Drumlerhof: Wo die Natur im Mittelpunkt steht und Luxus nie zu kurz kommt
Das Naturhotel Drumlerhof im Südtiroler Ahrntal arbeitet „enkeltauglich": Die Umwelt soll für folgende Generationen so intakt wie möglich erhalten bleiben. Darben müssen die Gäste trotzdem nicht.

Zu beiden Seiten erheben sich mächtige Gipfel. Achtzig Dreitausender säumen das Ahrntal im Osten Südtirols und bilden eine imposante Kulisse für die Dörfer zwischen Bruneck und Kasern, der nördlichsten Gemeinde Italiens. Stefan Fauster, Chef des Naturhotels Drumlerhof in Sand in Taufers, stapft in Begleitung von Hündchen Ulma durch ein buntes Durcheinander von Pflanzen und zieht einen Bund Möhren aus der Erde. Kohlköpfe liegen am Boden, Vögel picken Kerne aus verblühten Sonnenblumen. Fauster spricht von seiner Vision eines autarken Südtirols, in dem alles wächst, was die Menschen für Küche und Tafel benötigen. „Heute produziert Südtirol nur Milch, Wein und Äpfel, aber es könnte wieder die Speisekammer für die Region werden." Zusammen mit einigen Kollegen hat er deshalb einen halben Hektar Land gepachtet. Hier bauen sie Gemüse für ihre Hotelküchen an - ohne Chemie, aber mit einer Blumenwiese für Vögel und Insekten. Fauster weiß, dass sein Traum von pflanzlicher Diversität nur eine Chance hat, wenn einer den Anfang macht.

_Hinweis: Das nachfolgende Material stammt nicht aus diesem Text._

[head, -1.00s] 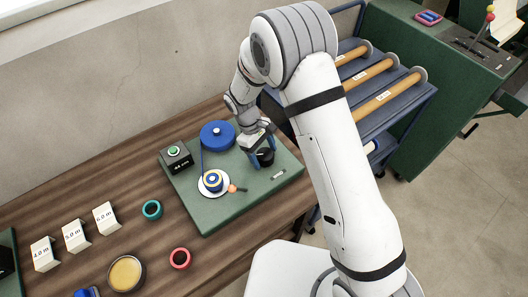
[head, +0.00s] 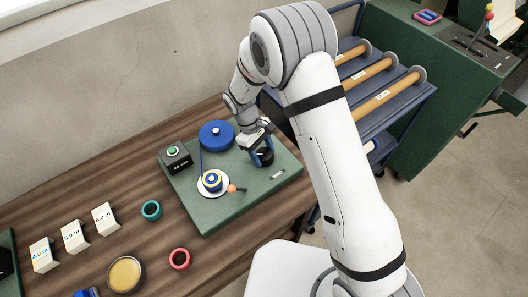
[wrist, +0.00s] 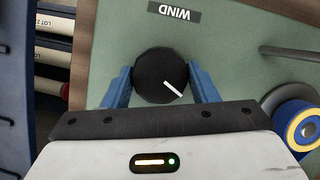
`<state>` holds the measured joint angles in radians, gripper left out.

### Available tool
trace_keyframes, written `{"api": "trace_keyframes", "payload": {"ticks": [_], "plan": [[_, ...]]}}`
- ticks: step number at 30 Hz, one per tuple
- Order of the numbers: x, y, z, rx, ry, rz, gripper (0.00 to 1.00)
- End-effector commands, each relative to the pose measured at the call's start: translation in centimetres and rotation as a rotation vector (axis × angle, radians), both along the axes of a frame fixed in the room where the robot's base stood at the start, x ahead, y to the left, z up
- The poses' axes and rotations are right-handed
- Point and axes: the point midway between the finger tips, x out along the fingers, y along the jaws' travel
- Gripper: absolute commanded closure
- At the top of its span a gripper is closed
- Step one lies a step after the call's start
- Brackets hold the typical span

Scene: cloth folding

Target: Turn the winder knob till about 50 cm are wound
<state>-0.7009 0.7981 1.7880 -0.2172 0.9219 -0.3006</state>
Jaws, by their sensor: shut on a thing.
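The black winder knob (wrist: 158,74) sits on the green board (wrist: 225,40) beside a "WIND" label (wrist: 175,12). A white mark on the knob points to the lower right in the wrist view. My gripper (wrist: 160,84) is shut on the knob, with a blue finger on each side; it also shows in the head view (head: 264,156). A blue reel (head: 216,135) stands at the back of the board. A blue strand runs from it to a small blue-and-yellow spool (head: 212,180) on a white disc. The counter box (head: 175,157) has a green button; its small reading is hard to make out.
White blocks marked with lengths (head: 73,236), a teal ring (head: 151,210), a red ring (head: 179,259) and a round tin (head: 126,274) stand on the wooden table to the left. A rack of rolls (head: 375,80) stands behind my arm.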

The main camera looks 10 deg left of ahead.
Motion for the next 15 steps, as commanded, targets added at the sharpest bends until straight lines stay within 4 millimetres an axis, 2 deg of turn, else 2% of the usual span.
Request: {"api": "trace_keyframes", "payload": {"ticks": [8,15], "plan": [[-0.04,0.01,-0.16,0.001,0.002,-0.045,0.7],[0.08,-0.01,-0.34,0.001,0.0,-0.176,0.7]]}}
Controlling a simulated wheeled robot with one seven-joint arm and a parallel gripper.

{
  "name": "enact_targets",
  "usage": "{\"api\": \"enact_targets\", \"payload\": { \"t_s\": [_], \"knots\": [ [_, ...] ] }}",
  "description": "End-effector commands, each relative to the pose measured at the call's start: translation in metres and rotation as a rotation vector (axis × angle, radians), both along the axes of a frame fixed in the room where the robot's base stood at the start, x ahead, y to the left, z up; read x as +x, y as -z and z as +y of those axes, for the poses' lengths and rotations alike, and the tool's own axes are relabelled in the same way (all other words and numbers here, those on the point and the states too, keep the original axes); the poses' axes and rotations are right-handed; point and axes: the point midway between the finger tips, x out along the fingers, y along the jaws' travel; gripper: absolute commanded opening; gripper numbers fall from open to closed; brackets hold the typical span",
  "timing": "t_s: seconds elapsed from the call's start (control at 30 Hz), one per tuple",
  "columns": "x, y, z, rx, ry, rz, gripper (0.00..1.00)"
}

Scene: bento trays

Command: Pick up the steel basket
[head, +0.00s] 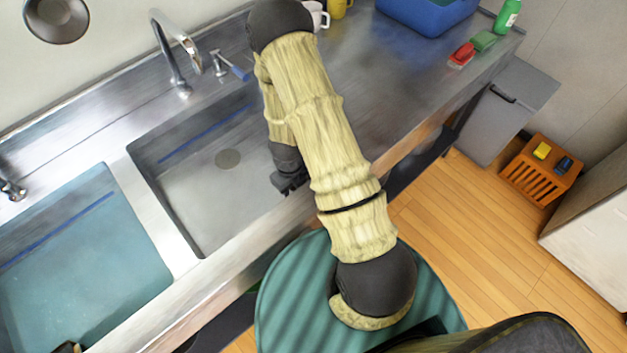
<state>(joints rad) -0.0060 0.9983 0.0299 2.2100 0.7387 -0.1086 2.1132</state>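I see no steel basket that I can make out in the head view. My gripper (289,184) hangs over the right sink basin (205,175), near its front right edge. It is dark and partly hidden by my own arm. Its fingers are too small and dark to tell whether they are open or shut. I see nothing clearly held in it.
The left basin (80,270) holds teal water. A tap (172,55) stands behind the sinks. A blue tub (425,12), red brush (462,54), green sponge (484,41) and green bottle (508,15) are on the right counter. An orange crate (525,180) is on the floor.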

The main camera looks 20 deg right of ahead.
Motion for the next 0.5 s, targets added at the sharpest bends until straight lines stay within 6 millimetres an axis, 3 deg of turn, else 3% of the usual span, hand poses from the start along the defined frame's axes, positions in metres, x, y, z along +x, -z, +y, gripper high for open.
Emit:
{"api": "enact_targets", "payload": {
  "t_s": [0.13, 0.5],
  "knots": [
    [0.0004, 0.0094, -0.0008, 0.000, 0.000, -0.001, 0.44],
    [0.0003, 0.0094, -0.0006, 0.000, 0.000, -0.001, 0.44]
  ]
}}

„Alles, was auf dem Teller zusammenpasst, gedeiht auch im Beet gut nebeneinander", sagt er. Ein Gärtner hilft, Nachbarn ohne eigene Gärten dürfen ein Stück des Landes nutzen und jäten dafür Unkraut. Einmal pro Woche bekommen die beteiligten Hotels eine Lieferung saisonalen Gemüses vom eigenen Feld. Mit dem Gemeinschaftsacker „Taufrisch" sorgen die Hoteliers im von Maisfeldern dominierten Tal für Gesprächsstoff. „Die Bauern lächeln darüber", weiß Fauster. „Manche sagen: Schau dir die Idioten vom Tourismus an, aber die können es sich ja leisten." Es stört ihn nicht. „Wir Konsumenten können entscheiden, was der Bauer pflanzt, aber wir müssen die Erzeugnisse dann auch kaufen." Und damit es überhaupt so weit kommt, gibt er eben selbst den Anstoß.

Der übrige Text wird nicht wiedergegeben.